What is needed: Extract only the lines from the start of the entries below to the line with "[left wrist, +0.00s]", inclusive; omit every picture.

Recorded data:
:::

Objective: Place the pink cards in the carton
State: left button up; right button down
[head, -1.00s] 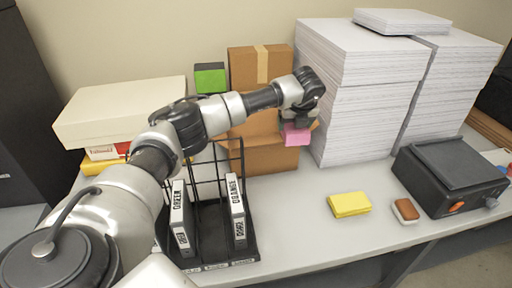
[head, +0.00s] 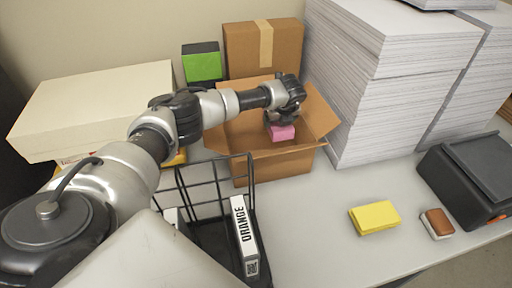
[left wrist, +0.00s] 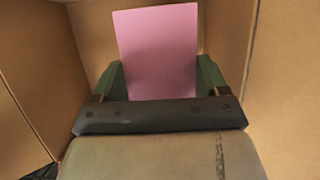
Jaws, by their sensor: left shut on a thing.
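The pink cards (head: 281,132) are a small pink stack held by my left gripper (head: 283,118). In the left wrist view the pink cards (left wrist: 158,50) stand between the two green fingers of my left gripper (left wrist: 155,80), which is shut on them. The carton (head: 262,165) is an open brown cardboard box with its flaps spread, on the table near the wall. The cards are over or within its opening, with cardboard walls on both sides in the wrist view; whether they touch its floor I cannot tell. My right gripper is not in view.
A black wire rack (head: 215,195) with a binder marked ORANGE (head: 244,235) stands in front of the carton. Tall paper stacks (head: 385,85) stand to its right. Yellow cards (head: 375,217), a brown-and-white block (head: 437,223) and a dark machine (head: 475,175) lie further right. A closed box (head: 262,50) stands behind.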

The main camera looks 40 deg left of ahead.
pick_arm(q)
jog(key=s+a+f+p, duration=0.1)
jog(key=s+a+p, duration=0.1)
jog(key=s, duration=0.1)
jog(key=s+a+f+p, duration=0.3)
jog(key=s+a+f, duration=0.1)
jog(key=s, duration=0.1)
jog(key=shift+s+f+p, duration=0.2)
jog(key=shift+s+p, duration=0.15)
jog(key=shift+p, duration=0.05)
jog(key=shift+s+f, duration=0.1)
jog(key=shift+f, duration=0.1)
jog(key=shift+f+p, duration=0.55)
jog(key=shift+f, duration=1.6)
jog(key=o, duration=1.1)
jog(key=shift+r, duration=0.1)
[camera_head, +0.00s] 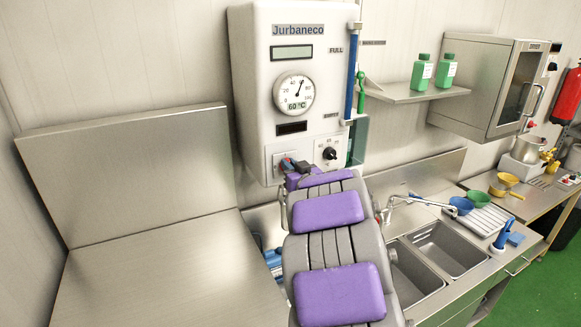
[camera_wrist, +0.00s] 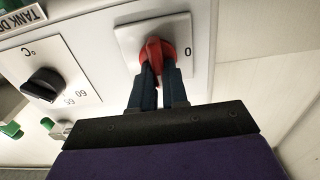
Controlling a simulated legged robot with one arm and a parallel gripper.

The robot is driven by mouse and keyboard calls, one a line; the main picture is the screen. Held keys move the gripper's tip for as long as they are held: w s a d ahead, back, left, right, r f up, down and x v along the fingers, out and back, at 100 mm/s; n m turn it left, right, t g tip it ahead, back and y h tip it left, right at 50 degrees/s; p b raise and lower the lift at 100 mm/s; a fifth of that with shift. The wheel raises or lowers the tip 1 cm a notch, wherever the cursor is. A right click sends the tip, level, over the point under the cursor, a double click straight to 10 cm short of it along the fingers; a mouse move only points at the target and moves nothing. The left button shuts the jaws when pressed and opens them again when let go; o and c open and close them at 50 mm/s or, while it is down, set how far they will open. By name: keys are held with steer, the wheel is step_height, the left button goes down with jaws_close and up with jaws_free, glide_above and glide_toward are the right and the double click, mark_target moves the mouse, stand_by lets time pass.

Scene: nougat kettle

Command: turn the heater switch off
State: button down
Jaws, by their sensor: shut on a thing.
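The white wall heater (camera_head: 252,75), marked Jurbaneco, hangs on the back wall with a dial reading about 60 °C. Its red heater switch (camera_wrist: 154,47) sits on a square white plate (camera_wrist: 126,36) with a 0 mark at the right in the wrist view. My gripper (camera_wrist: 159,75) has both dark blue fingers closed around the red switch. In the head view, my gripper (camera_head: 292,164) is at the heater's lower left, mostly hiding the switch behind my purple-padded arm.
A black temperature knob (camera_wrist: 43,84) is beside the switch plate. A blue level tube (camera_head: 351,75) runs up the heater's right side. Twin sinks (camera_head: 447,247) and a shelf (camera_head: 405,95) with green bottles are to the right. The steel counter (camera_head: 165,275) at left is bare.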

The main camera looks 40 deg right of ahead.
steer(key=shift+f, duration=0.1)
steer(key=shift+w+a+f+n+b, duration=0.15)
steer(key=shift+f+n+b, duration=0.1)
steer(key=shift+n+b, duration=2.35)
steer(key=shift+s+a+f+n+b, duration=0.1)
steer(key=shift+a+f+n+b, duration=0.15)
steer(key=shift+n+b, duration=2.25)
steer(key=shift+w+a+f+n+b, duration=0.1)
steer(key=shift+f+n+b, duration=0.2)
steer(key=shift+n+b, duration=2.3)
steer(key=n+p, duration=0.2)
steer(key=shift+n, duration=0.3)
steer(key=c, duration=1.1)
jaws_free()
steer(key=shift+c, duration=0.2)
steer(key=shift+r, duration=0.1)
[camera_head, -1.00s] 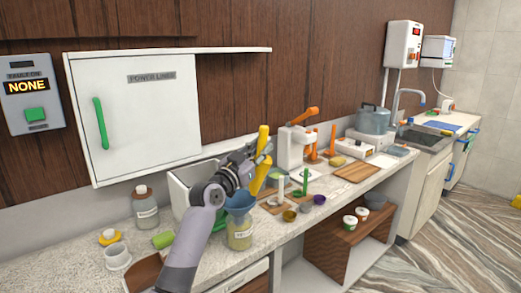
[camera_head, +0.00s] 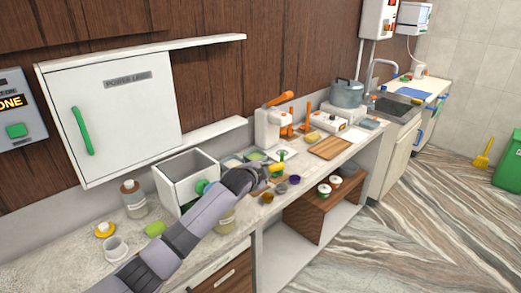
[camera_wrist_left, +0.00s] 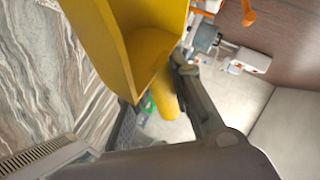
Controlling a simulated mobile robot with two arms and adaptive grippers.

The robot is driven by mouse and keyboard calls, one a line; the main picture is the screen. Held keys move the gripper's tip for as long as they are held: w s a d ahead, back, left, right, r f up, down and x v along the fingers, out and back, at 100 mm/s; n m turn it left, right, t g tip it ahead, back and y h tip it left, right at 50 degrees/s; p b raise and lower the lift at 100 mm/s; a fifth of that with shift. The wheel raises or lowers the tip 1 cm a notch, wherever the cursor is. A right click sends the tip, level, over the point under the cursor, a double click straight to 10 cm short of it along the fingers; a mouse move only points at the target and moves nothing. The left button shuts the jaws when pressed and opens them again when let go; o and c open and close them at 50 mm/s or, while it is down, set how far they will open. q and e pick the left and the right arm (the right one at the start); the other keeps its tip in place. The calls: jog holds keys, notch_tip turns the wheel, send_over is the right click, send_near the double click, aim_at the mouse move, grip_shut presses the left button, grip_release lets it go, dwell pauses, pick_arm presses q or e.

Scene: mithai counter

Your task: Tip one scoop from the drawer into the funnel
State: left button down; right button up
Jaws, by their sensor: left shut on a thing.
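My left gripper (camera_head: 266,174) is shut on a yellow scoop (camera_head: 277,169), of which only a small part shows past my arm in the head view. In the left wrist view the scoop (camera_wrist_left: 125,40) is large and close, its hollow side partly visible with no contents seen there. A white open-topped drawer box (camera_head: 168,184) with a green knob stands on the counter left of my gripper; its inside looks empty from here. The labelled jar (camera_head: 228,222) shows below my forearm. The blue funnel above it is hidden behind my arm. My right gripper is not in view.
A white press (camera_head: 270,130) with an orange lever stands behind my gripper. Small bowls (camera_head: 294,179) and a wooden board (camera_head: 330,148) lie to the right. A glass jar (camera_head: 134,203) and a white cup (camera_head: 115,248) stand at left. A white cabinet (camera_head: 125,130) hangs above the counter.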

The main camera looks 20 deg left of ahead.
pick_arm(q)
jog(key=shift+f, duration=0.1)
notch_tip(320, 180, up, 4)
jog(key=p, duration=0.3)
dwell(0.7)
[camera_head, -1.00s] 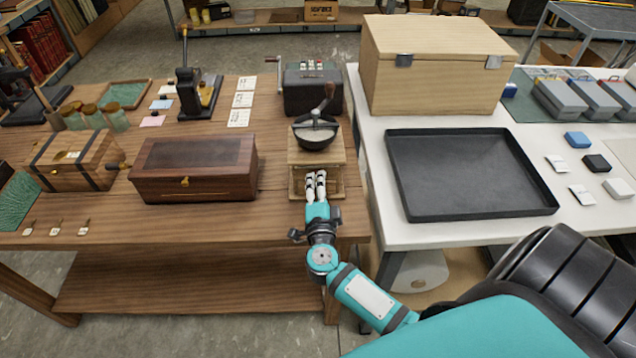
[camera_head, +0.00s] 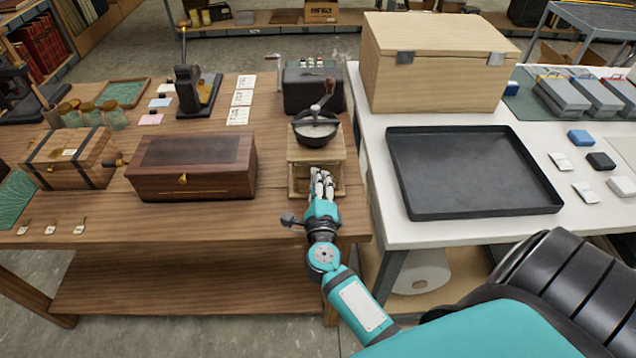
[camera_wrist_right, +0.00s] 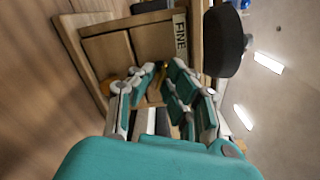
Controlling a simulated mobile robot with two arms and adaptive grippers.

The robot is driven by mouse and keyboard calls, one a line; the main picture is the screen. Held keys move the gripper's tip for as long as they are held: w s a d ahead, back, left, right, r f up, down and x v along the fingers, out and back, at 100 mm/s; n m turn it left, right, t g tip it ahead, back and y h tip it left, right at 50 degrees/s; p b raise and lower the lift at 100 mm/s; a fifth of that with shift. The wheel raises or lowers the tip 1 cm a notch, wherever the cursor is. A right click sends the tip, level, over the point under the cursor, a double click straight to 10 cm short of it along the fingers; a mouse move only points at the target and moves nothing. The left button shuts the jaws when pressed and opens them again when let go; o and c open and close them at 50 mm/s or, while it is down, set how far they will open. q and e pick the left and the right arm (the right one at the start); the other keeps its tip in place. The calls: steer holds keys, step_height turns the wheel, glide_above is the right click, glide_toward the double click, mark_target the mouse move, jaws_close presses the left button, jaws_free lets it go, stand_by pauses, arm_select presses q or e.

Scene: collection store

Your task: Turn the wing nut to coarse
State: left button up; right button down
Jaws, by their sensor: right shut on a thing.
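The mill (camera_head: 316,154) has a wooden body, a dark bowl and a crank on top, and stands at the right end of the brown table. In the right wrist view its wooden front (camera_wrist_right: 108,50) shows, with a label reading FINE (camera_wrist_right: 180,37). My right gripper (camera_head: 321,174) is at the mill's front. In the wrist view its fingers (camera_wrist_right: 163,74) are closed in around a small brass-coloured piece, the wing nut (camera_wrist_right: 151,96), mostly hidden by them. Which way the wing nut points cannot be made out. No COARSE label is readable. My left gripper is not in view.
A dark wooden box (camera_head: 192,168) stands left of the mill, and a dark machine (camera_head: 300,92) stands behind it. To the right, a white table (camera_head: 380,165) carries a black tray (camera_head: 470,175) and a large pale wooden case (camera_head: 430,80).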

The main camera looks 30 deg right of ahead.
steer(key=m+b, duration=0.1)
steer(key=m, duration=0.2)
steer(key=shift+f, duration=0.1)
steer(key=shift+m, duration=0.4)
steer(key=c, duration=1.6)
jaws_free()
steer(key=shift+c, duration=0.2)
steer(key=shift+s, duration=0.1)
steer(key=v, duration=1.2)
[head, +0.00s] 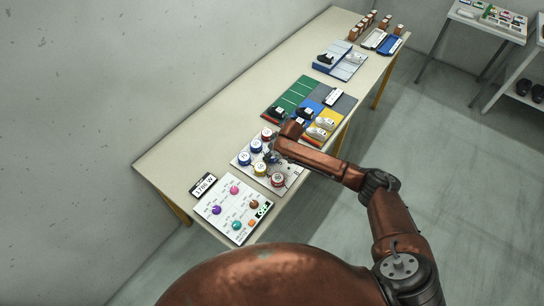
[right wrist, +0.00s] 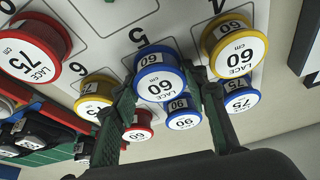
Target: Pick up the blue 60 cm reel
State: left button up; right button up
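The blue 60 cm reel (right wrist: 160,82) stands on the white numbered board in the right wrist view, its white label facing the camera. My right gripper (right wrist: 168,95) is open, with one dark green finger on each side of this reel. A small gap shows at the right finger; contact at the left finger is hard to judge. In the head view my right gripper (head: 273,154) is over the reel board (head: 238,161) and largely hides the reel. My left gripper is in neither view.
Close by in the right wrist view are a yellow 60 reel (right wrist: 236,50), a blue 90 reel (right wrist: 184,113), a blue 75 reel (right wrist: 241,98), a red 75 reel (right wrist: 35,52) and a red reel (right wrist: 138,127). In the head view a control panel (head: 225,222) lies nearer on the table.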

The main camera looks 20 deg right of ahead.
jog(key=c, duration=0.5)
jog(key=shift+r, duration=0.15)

:::

Result:
Objective: Place the pink cards in the carton
State: left button up; right button down
[head, -1.00s] 
[head, +0.00s] 
[left wrist, +0.00s] 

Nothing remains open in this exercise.